▶ WHAT TO WORK ON:
Report how many lines contain the word "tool"; answer with the number only.

START SUPPLIED INFORMATION

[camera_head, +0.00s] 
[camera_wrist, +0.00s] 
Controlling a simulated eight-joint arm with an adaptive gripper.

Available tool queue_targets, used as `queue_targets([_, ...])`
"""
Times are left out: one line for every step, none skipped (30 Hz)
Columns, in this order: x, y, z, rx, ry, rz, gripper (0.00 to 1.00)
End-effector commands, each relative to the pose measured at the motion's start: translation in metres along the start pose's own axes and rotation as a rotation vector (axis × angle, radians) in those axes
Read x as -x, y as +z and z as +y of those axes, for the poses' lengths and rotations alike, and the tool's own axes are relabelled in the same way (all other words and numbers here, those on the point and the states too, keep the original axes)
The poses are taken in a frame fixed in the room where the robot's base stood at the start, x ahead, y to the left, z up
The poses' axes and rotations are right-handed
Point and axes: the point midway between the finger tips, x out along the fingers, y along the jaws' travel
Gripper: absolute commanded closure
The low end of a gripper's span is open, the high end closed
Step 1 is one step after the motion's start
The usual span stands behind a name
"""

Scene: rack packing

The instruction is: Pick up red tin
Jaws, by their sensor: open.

END SUPPLIED INFORMATION

▶ SOLUTION FOR THIS TASK:
2